# PROVIDED MATERIAL

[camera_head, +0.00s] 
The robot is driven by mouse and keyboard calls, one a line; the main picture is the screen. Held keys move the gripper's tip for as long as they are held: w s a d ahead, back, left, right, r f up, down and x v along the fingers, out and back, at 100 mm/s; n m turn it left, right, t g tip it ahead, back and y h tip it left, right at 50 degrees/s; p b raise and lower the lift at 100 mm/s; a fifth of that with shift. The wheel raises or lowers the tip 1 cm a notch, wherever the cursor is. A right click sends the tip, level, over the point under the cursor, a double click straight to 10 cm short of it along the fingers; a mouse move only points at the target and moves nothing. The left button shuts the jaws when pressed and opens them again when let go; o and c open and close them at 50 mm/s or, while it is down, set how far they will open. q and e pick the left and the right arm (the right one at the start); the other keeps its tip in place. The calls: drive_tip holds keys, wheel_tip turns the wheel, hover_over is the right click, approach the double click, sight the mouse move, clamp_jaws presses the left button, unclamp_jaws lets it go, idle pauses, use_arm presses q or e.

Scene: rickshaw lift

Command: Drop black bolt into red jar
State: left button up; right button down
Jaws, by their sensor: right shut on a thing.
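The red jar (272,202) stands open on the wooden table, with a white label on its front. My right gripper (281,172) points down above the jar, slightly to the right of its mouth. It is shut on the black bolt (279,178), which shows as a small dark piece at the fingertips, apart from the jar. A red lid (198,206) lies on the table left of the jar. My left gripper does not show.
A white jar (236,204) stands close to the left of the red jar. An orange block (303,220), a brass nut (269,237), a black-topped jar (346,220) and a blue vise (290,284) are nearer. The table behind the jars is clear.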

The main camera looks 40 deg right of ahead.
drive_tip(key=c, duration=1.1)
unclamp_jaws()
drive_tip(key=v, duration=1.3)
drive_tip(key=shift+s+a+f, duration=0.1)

# INSTRUCTION
Go back to the data above and please quote exactly, and only, the lines from the line with "Scene: rickshaw lift" through its last line.

# EXERCISE ANSWER
Scene: rickshaw lift

Command: Drop black bolt into red jar
State: left button up; right button down
Jaws, by their sensor: right shut on a thing.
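The red jar (272,202) stands open on the wooden table, with a white label on its front. My right gripper (281,172) points down above the jar, slightly to the right of its mouth. It is shut on the black bolt (279,178), which shows as a small dark piece at the fingertips, apart from the jar. A red lid (198,206) lies on the table left of the jar. My left gripper does not show.
A white jar (236,204) stands close to the left of the red jar. An orange block (303,220), a brass nut (269,237), a black-topped jar (346,220) and a blue vise (290,284) are nearer. The table behind the jars is clear.

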The main camera looks 40 deg right of ahead.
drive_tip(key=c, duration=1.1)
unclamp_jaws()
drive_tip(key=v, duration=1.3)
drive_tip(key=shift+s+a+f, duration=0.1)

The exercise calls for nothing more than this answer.